According your suggestion I’ve created a new recursive method:

void hasBalancedParentheses4(String text, [bool showResult = true, int idx = 0, int stack = 0]) {
  if (idx >= text.length) {
    if (showResult) print(stack == 0 && idx == text.length);
    return;
  }

  final char = text[idx];
  if (char == kPars.first) stack++;
  if (char == kPars.last) {
    stack > 0 ? stack-- : idx = text.length;
  }
  hasBalancedParentheses4(text, showResult, ++idx, stack);
}

After comparing run times, I don’t know what to think, see these two graphics:

runtimes

Where: M? = hasBalancedParentheses?

Why are averages run times different with the same data tested and same CPU?

suragch · August 30, 2022, 12:38am

I also don’t know why the run times are different. Here are a couple guesses:

Other running processes on the system are affecting the outcome.
The Dart VM gets “smarter” over time as it tries to optimize how it runs. Maybe it is choosing a different internal algorithm to run the code.

urbanmarton · January 10, 2023, 11:45pm

You mentioned the only way you know how to check each character is to look at the code units. But did you know you can check them directly using string[index] in a for loop?

bool checkParentheses(String text) {
  var stack = Stack<String>();
  for (var i = 0; i < text.length; i++) {
    final currentChar = text[i];
    if (currentChar == '(') {
      stack.push(currentChar);
    } else if (currentChar == ')') {
      if (stack.isEmpty) {
        return false;
      } else {
        stack.pop();
      }
    }
  }
  return stack.isEmpty;
}

suragch · January 11, 2023, 4:58am

Thanks for pointing that out. I had forgotten about that option when I wrote my earlier comment.

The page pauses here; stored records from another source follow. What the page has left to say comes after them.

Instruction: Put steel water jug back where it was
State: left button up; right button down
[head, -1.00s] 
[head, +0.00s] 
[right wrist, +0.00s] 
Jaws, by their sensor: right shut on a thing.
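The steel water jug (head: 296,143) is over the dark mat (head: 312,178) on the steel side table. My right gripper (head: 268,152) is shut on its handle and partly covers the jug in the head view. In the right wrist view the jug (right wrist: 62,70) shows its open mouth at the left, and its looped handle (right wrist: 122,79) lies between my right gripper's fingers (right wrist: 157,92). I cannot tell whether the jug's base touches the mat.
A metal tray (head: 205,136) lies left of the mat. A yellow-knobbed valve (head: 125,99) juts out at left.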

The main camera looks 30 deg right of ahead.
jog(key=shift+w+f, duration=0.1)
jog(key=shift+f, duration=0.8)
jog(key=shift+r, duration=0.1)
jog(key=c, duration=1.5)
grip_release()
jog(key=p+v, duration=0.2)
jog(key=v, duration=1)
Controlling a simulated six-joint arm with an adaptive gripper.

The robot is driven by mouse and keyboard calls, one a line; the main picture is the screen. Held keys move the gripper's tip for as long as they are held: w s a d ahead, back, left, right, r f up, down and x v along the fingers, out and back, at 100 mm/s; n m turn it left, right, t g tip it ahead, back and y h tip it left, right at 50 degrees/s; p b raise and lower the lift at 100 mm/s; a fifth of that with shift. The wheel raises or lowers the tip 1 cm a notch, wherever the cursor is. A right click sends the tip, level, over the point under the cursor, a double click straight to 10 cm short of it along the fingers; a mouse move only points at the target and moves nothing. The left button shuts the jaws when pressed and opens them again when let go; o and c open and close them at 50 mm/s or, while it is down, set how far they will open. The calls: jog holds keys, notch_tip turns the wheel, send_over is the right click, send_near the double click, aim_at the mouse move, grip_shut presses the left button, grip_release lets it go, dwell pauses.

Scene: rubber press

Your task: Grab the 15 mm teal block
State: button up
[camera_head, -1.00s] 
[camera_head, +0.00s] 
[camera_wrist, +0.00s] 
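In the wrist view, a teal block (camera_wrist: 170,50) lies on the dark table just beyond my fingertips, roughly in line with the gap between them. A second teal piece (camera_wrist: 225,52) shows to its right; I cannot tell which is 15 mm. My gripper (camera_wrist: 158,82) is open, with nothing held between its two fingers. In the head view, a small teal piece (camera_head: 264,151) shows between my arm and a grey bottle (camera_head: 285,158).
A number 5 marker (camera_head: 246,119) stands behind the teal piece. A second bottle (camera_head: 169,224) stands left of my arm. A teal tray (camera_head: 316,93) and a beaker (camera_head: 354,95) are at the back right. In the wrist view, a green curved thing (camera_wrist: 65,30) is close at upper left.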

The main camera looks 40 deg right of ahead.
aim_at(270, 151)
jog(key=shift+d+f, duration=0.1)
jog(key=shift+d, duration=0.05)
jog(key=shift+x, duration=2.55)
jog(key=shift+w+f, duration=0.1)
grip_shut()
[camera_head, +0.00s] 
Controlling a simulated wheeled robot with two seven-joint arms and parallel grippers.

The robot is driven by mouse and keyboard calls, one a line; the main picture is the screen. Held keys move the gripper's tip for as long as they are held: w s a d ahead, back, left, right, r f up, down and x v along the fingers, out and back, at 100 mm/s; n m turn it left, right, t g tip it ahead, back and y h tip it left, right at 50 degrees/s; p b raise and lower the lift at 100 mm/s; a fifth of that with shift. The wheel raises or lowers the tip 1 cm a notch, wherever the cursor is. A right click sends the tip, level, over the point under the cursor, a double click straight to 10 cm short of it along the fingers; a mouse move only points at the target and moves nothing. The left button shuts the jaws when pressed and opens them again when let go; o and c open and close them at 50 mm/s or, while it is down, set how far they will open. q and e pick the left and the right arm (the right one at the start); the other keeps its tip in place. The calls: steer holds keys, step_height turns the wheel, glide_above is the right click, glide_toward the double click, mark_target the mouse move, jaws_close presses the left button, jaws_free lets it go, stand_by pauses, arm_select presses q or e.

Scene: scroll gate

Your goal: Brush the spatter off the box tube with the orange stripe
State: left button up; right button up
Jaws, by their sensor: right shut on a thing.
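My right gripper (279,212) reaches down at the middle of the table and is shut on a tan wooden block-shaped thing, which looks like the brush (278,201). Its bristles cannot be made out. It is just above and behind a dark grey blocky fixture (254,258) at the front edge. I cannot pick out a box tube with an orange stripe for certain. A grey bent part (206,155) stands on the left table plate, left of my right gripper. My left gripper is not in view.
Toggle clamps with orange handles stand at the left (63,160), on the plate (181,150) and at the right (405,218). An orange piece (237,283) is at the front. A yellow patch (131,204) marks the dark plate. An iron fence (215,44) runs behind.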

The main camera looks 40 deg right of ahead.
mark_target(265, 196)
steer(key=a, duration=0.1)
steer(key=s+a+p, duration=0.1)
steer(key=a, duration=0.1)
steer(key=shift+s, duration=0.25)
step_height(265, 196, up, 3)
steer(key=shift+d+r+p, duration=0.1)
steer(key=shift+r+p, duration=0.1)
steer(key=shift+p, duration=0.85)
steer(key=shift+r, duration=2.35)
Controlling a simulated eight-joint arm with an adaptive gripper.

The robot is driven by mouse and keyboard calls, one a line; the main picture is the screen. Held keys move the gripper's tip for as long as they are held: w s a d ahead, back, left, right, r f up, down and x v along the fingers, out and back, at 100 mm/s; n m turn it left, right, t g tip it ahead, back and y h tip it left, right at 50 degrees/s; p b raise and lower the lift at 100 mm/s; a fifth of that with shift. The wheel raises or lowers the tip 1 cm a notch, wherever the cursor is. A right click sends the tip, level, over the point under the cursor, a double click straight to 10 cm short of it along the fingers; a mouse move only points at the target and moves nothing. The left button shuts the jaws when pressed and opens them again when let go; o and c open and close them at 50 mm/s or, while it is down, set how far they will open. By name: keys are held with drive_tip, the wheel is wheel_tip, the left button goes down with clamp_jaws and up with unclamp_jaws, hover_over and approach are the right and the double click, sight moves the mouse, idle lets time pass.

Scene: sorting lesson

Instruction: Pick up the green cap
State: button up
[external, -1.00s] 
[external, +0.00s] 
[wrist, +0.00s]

I’m curious, though, whether internally Dart converts the code unit back to a string when using index notation on a String.

Note to self: Look up the source code for this.

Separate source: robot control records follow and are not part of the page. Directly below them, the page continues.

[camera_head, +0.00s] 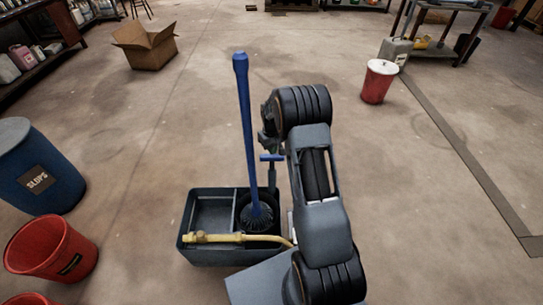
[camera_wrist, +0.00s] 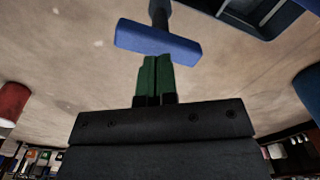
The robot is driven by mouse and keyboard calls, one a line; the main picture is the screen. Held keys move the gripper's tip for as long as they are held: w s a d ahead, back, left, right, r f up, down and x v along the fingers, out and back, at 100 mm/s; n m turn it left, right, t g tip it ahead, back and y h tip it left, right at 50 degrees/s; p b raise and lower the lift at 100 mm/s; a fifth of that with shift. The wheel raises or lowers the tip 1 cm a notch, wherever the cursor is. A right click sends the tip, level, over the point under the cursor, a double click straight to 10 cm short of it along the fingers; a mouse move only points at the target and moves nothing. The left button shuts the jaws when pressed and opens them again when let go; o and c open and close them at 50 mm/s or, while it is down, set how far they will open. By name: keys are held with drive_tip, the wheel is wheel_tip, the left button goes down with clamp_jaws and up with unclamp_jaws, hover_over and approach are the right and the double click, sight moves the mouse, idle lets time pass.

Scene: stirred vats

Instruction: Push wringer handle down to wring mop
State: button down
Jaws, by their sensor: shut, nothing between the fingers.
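The wringer handle is a dark lever with a blue crossbar grip (camera_head: 272,157), at the right rear of the dark mop bucket (camera_head: 190,258). The blue grip also fills the upper middle of the wrist view (camera_wrist: 158,40). The mop (camera_head: 243,130) has a blue shaft and stands nearly upright, its dark head down in the bucket. My gripper (camera_wrist: 154,62) has green fingers, shut together and empty, with tips at the grip's lower edge in the picture. I cannot tell whether they touch it. In the head view my arm hides most of the gripper.
A yellow bar (camera_head: 235,238) lies across the bucket's front. A blue slops drum (camera_head: 38,172) and a red bucket (camera_head: 50,248) stand at the left. A cardboard box (camera_head: 150,50) and a lidded red bucket (camera_head: 377,82) stand farther back. Floor around the mop bucket's rear is clear.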

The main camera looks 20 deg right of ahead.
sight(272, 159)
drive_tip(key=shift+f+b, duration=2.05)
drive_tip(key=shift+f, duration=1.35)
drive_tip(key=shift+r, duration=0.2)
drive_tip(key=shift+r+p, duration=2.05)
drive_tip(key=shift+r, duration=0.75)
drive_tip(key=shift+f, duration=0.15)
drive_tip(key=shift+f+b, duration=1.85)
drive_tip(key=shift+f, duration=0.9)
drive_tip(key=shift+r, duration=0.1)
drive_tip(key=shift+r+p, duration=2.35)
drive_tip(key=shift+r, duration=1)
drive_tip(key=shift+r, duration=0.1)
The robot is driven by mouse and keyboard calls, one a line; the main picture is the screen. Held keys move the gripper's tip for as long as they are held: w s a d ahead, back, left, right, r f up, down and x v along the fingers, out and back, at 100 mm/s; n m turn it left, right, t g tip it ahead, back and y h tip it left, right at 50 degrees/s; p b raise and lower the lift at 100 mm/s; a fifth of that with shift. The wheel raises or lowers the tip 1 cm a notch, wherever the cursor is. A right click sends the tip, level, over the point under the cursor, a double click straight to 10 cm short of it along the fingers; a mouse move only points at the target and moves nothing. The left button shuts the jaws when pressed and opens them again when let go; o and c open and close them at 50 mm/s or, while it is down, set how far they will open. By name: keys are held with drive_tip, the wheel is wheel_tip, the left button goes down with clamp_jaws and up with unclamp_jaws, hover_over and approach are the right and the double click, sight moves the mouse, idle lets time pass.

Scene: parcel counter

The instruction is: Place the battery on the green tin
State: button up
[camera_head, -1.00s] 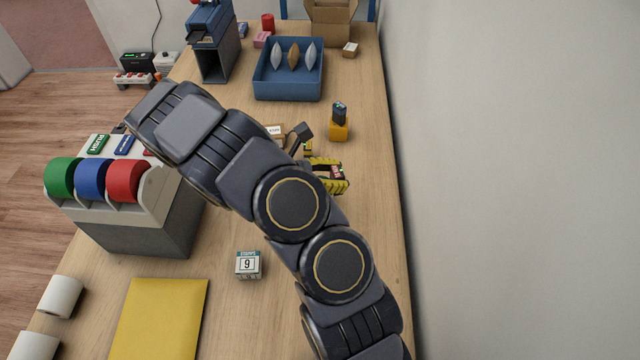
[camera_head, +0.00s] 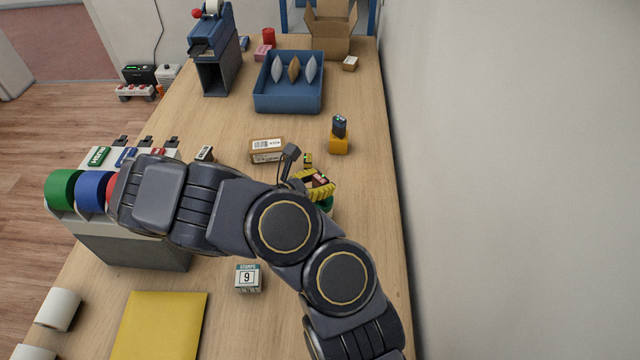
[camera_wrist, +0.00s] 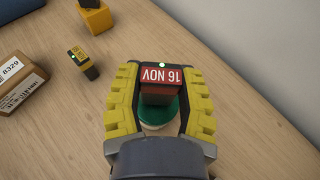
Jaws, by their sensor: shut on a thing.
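My gripper (camera_wrist: 162,92) is shut on a dark red block (camera_wrist: 161,77) with a "16 NOV" label and a green dot. The green tin (camera_wrist: 165,113), a round green thing with a pale lower part, shows below the block. It also shows under the jaws in the head view (camera_head: 327,203). I cannot tell whether block and tin touch. Near the gripper lies a small yellow-and-black piece with a green dot (camera_wrist: 82,60).
A cardboard box with a label (camera_head: 266,150) lies left of the gripper. A blue tray (camera_head: 288,103) with pouches stands at the back. A tape dispenser (camera_head: 130,235), a stamps box (camera_head: 247,279) and a yellow envelope (camera_head: 160,325) are nearer. The wall bounds the right side.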

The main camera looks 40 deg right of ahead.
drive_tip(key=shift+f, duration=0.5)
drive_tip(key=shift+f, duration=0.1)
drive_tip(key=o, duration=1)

suragch · April 19, 2023, 5:00am

I’m updating the second edition of the book to use the more simplified syntax that you suggest here. Thank you for posting!

Side note: I did try looking up the source code here for how String indexing is implemented in the Dart VM: sdk/object.h at master · dart-lang/sdk · GitHub (search for OneByteString or TwoByteString). Unfortunately I didn’t understand the C++ code well enough to answer my question to my satisfaction about whether Dart converts the code unit back to a string. From what I can see, the C++ code is using an unsigned 16-bit integer for the two-byte string and an unsigned 8-bit integer for the one-byte string. Since this comes back to Dart as a String, the conversion is happening somewhere, but I’m assuming this is an efficient process for the short strings we are using in the problem. The left and right parentheses should both be one-byte strings.

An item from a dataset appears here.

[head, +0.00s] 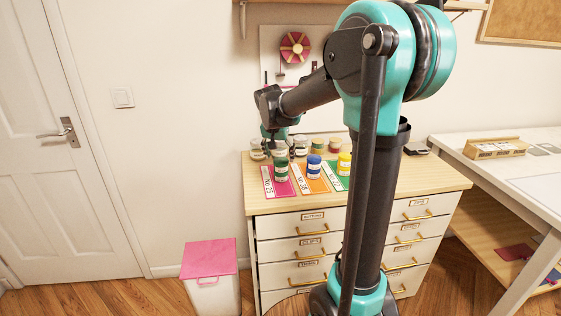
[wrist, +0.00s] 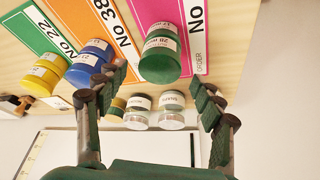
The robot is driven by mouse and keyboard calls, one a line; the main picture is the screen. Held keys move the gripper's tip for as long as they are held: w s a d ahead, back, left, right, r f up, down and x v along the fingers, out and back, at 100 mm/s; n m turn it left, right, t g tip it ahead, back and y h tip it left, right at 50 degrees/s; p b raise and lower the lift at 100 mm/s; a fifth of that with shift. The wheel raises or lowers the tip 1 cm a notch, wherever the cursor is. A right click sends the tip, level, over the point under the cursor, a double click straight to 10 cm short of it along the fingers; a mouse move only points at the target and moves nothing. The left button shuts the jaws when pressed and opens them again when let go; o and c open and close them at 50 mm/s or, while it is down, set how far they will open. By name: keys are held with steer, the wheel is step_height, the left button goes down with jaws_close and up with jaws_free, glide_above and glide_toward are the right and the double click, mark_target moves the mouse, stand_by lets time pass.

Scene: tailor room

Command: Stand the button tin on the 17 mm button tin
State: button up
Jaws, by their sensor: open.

urbanmarton · April 24, 2023, 3:40pm

Great research!! Unfortunately my C++ is very rusty :))
Will there be many other changes in the new updated edition? Can’t wait to read it. Thanks for all your work!
Kindest regards,
Márton Urbán

suragch · April 27, 2023, 7:27am

The biggest change in the second edition is a new chapter on recursion. Edition 1.0 jumped into recursive solutions without much explanation of how recursion works. However, if you already made it through the first edition, the new chapter probably won’t help you that much.

Here are some other changes:

Using the generic Comparable<E> rather than Comparable<dynamic> for all the classes and algorithms that require comparisons. Since int doesn’t directly implement comparable, this requires users to mark integer lists with num, but overall the code is more type safe now.
Updated lots of images that were confusing or had problems.
Used an iterative solution for binary search rather than a recursive one.
Used a singly linked list for the queue rather than a doubly linked list (since the book never taught the reader how to make a doubly linked list).